- Material
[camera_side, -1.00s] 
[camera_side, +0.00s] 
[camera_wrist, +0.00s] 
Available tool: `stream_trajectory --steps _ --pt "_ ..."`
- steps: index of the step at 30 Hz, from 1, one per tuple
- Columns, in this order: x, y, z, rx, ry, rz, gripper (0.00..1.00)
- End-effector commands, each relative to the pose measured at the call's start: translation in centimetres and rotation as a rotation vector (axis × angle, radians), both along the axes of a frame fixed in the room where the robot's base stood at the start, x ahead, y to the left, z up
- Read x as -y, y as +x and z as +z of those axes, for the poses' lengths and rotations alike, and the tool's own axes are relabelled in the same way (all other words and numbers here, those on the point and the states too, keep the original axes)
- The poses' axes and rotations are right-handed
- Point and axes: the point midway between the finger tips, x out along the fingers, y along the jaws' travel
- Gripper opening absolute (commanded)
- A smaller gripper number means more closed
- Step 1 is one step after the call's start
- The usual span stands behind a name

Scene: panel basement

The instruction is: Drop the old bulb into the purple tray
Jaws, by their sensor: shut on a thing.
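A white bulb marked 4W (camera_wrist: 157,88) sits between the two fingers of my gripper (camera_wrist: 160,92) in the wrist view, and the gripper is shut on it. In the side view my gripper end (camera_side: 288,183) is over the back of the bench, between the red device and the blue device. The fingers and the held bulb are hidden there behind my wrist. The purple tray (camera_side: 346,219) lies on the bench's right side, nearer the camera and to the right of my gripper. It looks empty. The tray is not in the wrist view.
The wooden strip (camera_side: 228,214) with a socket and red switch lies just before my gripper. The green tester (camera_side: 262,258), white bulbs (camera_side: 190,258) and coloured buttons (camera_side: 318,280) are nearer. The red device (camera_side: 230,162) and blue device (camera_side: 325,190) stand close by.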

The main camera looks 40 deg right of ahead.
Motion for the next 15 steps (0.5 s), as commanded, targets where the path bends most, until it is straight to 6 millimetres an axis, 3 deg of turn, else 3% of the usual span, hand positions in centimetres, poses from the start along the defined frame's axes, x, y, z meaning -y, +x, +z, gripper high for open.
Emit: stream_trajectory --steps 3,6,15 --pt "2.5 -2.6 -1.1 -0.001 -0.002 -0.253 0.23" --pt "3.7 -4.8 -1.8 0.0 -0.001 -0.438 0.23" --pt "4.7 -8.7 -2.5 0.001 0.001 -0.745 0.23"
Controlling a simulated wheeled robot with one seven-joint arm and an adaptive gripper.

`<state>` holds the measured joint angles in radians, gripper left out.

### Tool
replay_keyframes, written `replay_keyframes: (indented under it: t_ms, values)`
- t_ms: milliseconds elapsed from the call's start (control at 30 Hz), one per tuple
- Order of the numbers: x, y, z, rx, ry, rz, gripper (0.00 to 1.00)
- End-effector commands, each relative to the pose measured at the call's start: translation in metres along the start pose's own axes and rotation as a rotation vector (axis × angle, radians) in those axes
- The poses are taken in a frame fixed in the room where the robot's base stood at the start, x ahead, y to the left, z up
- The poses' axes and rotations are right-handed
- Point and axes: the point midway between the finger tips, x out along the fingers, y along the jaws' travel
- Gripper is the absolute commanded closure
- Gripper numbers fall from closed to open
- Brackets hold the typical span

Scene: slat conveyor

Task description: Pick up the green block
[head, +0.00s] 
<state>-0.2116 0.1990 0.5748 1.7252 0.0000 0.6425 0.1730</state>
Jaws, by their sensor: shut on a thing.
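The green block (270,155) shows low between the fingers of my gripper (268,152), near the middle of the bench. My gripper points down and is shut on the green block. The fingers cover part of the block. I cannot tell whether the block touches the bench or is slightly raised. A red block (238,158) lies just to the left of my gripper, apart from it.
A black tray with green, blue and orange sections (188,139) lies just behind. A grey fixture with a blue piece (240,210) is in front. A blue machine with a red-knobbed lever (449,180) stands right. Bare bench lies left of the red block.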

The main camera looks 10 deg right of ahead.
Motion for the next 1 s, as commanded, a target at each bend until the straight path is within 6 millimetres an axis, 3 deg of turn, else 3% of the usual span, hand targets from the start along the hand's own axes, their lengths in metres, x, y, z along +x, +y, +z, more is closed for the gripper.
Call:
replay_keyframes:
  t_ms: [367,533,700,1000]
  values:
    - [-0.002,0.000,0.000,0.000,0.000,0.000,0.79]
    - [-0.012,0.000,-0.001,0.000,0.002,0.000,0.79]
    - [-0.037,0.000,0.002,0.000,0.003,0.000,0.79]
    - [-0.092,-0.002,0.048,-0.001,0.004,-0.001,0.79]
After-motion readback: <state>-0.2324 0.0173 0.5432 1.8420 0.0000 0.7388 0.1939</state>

--

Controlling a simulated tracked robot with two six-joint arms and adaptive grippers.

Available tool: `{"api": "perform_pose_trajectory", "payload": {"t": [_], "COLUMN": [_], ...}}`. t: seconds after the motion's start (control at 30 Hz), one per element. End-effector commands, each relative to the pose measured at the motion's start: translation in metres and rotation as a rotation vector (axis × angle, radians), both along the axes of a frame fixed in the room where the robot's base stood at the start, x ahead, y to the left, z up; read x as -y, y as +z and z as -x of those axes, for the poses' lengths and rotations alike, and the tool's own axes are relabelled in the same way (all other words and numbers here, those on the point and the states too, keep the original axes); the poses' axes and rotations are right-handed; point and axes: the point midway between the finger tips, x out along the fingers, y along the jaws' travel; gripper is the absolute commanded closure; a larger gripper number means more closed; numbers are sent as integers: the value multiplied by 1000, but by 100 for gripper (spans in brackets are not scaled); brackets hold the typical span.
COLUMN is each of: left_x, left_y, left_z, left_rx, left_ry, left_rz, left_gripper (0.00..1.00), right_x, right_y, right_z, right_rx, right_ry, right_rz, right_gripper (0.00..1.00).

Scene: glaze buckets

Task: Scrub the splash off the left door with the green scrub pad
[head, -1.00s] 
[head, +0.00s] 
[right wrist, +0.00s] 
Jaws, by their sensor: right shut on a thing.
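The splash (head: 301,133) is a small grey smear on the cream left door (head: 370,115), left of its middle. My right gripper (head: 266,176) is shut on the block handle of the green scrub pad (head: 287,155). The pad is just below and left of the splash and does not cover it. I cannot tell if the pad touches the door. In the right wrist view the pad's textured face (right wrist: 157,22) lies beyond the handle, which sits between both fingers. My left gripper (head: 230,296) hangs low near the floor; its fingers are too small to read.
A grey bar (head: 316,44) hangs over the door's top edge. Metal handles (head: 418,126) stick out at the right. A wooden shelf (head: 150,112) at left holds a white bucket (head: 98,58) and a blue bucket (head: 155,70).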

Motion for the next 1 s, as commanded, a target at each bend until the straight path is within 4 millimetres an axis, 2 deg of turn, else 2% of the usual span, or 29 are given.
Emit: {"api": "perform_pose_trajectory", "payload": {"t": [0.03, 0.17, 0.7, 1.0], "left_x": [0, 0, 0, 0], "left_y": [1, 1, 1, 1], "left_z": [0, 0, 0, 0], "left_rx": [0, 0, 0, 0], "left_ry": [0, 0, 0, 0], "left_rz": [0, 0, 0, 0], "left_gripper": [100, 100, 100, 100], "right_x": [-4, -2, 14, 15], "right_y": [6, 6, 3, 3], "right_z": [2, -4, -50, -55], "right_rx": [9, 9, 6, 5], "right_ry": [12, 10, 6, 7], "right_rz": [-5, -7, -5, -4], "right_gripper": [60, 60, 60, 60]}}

---

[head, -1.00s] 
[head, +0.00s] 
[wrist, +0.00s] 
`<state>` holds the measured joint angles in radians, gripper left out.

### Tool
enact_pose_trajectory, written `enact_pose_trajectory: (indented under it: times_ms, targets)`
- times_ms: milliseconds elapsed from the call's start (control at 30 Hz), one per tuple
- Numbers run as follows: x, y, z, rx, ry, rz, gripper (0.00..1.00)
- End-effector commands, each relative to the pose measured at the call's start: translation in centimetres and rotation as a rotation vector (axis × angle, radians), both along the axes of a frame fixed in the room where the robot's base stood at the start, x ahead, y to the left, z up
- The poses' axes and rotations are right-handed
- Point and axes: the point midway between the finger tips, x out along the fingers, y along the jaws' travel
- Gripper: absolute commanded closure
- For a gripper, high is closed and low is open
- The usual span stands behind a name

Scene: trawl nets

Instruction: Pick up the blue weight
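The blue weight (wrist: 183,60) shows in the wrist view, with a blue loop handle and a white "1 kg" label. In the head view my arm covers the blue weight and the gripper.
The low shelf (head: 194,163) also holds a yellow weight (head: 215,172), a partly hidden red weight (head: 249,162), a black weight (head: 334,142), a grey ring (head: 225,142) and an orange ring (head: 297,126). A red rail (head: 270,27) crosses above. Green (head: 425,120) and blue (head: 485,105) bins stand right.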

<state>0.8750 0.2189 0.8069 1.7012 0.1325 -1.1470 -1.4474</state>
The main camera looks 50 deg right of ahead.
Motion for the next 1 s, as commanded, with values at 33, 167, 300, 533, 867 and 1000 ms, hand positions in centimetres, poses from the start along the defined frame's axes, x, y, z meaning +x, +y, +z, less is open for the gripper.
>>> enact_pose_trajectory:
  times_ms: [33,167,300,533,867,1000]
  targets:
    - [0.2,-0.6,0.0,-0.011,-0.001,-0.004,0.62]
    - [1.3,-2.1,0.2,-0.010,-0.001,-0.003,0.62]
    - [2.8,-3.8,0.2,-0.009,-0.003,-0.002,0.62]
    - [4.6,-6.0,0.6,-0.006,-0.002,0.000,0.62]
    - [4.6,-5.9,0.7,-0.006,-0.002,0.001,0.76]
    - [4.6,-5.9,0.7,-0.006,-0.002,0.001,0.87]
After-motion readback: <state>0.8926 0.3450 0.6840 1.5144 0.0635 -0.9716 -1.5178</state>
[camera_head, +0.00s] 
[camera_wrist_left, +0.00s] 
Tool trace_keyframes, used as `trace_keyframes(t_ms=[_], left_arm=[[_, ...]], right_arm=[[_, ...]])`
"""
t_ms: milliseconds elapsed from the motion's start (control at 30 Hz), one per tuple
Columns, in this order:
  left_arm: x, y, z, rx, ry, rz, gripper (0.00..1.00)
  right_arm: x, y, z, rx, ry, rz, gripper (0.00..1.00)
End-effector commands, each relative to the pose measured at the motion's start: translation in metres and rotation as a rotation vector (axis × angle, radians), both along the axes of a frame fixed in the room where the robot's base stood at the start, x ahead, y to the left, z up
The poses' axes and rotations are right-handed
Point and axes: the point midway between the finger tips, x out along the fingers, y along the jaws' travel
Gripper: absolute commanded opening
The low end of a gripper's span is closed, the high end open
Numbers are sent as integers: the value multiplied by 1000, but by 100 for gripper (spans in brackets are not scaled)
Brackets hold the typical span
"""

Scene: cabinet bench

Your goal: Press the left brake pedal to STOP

- Task instructions
Working from the data above, extract solely the lines from the one containing "- Read x as" through the one containing "The main camera looks 40 deg right of ahead.", exactly as they appear, both included.

- Answer below
- Read x as -y, y as +x and z as +z of those axes, for the poses' lengths and rotations alike, and the tool's own axes are relabelled in the same way (all other words and numbers here, those on the point and the states too, keep the original axes)
- The poses' axes and rotations are right-handed
- Point and axes: the point midway between the finger tips, x out along the fingers, y along the jaws' travel
- Gripper opening absolute (commanded)
- A smaller gripper number means more closed
- Step 1 is one step after the call's start
- The usual span stands behind a name

Scene: panel basement

The instruction is: Drop the old bulb into the purple tray
Jaws, by their sensor: shut on a thing.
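A white bulb marked 4W (camera_wrist: 157,88) sits between the two fingers of my gripper (camera_wrist: 160,92) in the wrist view, and the gripper is shut on it. In the side view my gripper end (camera_side: 288,183) is over the back of the bench, between the red device and the blue device. The fingers and the held bulb are hidden there behind my wrist. The purple tray (camera_side: 346,219) lies on the bench's right side, nearer the camera and to the right of my gripper. It looks empty. The tray is not in the wrist view.
The wooden strip (camera_side: 228,214) with a socket and red switch lies just before my gripper. The green tester (camera_side: 262,258), white bulbs (camera_side: 190,258) and coloured buttons (camera_side: 318,280) are nearer. The red device (camera_side: 230,162) and blue device (camera_side: 325,190) stand close by.

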The main camera looks 40 deg right of ahead.

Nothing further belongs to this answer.